(9/2016) The hardest part about running for the state legislature this year seems to be getting people to realize that there is a race. And I get it. The presidential campaigns are drama central. It’s impossible to compete with that for attention, especially if you’re running as a moderate focused on financial responsibility.
Yet, despite the lack of interest, the state house race is of paramount importance for several reasons.
We need reps who are American first - One of the reasons that I’m running for the 91st House Seat is that we have to get past the hyper-partisanship, the blaming, and the refusing to work together to do what’s right for the people. Not that long ago, our politicians were American FIRST. Sure, many of them subscribed to partisan ideologies and pandered to special interests.
But after they were elected, they buckled down and worked together to do what was right for ALL their constituents. They defined themselves as AMERICAN first and THEN Democrats or Republicans, etc. We don’t see that anymore. We have a national legislature willing to shut down the government regardless of the cost rather than work with the "other" side (as if they were talking about enemy
combatants and not fellow Americans). And we have a state legislature that threw a 9-month temper tantrum last year for the same reason. We can’t afford to keep re-electing politicians who see themselves as Republican or Democrat first. We need Pennsylvanians and Americans.
We can’t rely of just sin taxes - Can you smoke, drink and gamble your way to success? The Pennsylvania legislature seems to think so. The backbone of the revenue plan passed this year is to increase taxes on tobacco, sell more liquor, and expand gambling. Ignoring the very valid ethical question of whether the state should be encouraging any of these behaviors, the truth
is we can’t balance the budget by just encouraging taxpayers to party more. At some point, everyone will sober up and realize that the bar tab still hasn't been paid...
The gambling cow needs a rest - Gambling always seems to be the go-to approach for Pennsylvania lawmakers when they need funds. And I get the attraction. We’d all like for money to just fall from the sky with no strings attached to balance our state budget. And in theory, I have NO problem with gambling income. In practice, we’ve already milked that cow for all she’s
Pennsylvania already receives a great deal of money from gambling. We should be grateful for that, but also realize that adding more gambling at this point just siphons gamblers from one casino to another or one form of gambling to another (table games to online gambling, for example). Getting the players to change seats at the blackjack table doesn’t increase the amount
they’ll lose. But grossly overestimating gambling income – then spending that money on state services BEFORE we’ve actually received it, will certainly increase the amount our state loses long term.

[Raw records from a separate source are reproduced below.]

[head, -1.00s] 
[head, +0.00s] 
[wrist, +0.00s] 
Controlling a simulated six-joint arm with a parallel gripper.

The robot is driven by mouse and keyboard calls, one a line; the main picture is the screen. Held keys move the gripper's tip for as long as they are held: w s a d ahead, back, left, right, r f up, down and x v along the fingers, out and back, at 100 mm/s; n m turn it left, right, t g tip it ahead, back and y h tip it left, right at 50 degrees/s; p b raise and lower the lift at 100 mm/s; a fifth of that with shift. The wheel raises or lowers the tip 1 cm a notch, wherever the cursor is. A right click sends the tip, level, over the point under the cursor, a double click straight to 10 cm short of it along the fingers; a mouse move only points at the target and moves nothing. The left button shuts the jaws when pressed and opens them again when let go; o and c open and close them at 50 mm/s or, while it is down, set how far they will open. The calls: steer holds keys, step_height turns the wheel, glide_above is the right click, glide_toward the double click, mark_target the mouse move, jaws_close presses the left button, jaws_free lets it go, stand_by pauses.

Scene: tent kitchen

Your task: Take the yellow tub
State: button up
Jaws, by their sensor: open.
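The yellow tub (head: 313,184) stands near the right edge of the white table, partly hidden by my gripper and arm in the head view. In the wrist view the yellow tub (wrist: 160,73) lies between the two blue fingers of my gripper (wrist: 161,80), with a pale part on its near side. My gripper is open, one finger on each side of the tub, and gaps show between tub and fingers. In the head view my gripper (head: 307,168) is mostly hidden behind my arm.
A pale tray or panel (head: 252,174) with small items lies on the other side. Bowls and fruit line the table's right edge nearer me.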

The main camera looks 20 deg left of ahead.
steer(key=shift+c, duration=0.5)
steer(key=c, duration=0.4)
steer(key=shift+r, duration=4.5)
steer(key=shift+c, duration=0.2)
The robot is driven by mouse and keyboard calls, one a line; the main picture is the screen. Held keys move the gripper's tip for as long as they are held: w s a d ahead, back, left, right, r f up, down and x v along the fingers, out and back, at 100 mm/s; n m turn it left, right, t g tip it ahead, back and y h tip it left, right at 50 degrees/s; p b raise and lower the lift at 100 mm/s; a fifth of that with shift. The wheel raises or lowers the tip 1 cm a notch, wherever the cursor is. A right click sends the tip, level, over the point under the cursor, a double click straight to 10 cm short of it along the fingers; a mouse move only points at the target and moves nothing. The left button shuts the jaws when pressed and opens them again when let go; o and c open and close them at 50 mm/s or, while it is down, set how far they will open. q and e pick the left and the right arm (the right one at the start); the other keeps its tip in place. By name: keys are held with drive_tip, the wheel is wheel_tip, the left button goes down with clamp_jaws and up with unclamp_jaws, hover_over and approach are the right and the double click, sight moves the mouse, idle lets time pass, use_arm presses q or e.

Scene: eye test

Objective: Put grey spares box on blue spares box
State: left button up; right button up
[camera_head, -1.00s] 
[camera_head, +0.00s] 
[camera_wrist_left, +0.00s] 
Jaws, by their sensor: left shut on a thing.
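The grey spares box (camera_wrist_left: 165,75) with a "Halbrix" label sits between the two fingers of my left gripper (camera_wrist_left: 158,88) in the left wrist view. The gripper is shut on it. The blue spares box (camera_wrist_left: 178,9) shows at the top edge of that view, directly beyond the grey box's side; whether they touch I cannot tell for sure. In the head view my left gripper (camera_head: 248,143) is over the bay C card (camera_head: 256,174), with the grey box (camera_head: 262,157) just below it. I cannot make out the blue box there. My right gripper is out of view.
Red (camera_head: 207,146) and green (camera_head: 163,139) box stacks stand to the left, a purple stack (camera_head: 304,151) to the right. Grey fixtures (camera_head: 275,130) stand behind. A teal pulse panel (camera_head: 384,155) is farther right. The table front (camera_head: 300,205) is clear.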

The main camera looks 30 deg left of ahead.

Home owners need a break - Gridlock isn’t free. When our state government can’t agree on how to pay its bills, or even what to fund in the first place, those bills don’t go away. When our lawmakers won’t work together to find reasonable compromises, deficits continue to pile up and unfunded mandates in areas like education are passed on to local property owners in the form
of higher school taxes. It’s time to stop passing the bill to homeowners. We need to elect lawmakers who are willing and able to work together.
Hyper partisanship doesn’t belong in the state house - Too often the first – and only – question that people ask of candidates for public office is "What is your party?" On the state level, I think the answer to that question should be, "What does it matter?" On a state level, it shouldn’t matter. National politics is full of extreme partisanship. Perhaps it should be.
After all, the issues that divide us by party – ideological and philosophical – are issues that we all know are actually decided on the national level. Our foreign debt and civil liberty disagreements aren’t resolved by the Pennsylvania legislature. They’re decided by the U.S. Congress and, increasingly, by the U.S. Supreme Court.
What our state government does – or should do – is keep the lights on. It keeps the doors open in our public schools. It keeps our bridges repaired and our roads paved. It keeps our senior centers open and our citizens in need fed and housed. None of these should be partisan issues. Quite frankly, we can’t afford to let our state infrastructure crumble because our state
legislature is locked in pointless partisan gridlock.
I suppose that really sums up why I’m running. What Pennsylvania needs most is lawmakers willing to put their constituents first. We already have more than enough people in Harrisburg representing their parties. We need people in Harrisburg representing their people. And that’s exactly what I intend to do if elected.